= Information supplied =
[start]

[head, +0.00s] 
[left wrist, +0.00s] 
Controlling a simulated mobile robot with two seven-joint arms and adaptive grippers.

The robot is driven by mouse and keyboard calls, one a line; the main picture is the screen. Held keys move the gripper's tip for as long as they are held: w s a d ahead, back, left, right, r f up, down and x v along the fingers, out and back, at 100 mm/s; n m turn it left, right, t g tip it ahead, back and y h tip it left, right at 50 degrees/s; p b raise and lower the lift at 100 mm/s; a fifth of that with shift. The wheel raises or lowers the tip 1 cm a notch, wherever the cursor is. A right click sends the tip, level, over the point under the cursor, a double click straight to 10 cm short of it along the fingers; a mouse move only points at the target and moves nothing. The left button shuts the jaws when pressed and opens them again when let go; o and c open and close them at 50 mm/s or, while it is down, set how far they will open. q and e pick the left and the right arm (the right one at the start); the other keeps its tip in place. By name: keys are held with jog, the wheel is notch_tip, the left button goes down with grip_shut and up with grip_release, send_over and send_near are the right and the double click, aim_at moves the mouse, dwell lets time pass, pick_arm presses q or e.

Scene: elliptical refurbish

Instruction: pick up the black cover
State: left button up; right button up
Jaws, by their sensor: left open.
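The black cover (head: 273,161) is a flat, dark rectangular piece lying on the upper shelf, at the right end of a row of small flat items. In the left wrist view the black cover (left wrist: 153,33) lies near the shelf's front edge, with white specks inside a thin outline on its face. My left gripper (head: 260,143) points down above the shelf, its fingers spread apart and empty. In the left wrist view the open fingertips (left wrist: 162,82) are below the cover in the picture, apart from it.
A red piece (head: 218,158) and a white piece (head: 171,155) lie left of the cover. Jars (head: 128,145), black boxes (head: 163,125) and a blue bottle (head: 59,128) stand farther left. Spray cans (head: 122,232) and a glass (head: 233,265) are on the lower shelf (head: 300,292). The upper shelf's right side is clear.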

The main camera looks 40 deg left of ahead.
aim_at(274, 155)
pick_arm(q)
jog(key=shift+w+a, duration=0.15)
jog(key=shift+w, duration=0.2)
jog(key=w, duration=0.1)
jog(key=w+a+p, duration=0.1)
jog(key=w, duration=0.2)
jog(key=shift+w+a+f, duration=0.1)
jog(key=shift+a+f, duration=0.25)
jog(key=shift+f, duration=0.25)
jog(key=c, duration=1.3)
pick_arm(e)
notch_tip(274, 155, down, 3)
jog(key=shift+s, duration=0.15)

[end]

= Exercise directions =
Retype the listing. Match it exactly.

= Full output =
[head, +0.00s] 
[left wrist, +0.00s] 
Controlling a simulated mobile robot with two seven-joint arms and adaptive grippers.

The robot is driven by mouse and keyboard calls, one a line; the main picture is the screen. Held keys move the gripper's tip for as long as they are held: w s a d ahead, back, left, right, r f up, down and x v along the fingers, out and back, at 100 mm/s; n m turn it left, right, t g tip it ahead, back and y h tip it left, right at 50 degrees/s; p b raise and lower the lift at 100 mm/s; a fifth of that with shift. The wheel raises or lowers the tip 1 cm a notch, wherever the cursor is. A right click sends the tip, level, over the point under the cursor, a double click straight to 10 cm short of it along the fingers; a mouse move only points at the target and moves nothing. The left button shuts the jaws when pressed and opens them again when let go; o and c open and close them at 50 mm/s or, while it is down, set how far they will open. q and e pick the left and the right arm (the right one at the start); the other keeps its tip in place. By name: keys are held with jog, the wheel is notch_tip, the left button goes down with grip_shut and up with grip_release, send_over and send_near are the right and the double click, aim_at moves the mouse, dwell lets time pass, pick_arm presses q or e.

Scene: elliptical refurbish

Instruction: pick up the black cover
State: left button up; right button up
Jaws, by their sensor: left open.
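The black cover (head: 273,161) is a flat, dark rectangular piece lying on the upper shelf, at the right end of a row of small flat items. In the left wrist view the black cover (left wrist: 153,33) lies near the shelf's front edge, with white specks inside a thin outline on its face. My left gripper (head: 260,143) points down above the shelf, its fingers spread apart and empty. In the left wrist view the open fingertips (left wrist: 162,82) are below the cover in the picture, apart from it.
A red piece (head: 218,158) and a white piece (head: 171,155) lie left of the cover. Jars (head: 128,145), black boxes (head: 163,125) and a blue bottle (head: 59,128) stand farther left. Spray cans (head: 122,232) and a glass (head: 233,265) are on the lower shelf (head: 300,292). The upper shelf's right side is clear.

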The main camera looks 40 deg left of ahead.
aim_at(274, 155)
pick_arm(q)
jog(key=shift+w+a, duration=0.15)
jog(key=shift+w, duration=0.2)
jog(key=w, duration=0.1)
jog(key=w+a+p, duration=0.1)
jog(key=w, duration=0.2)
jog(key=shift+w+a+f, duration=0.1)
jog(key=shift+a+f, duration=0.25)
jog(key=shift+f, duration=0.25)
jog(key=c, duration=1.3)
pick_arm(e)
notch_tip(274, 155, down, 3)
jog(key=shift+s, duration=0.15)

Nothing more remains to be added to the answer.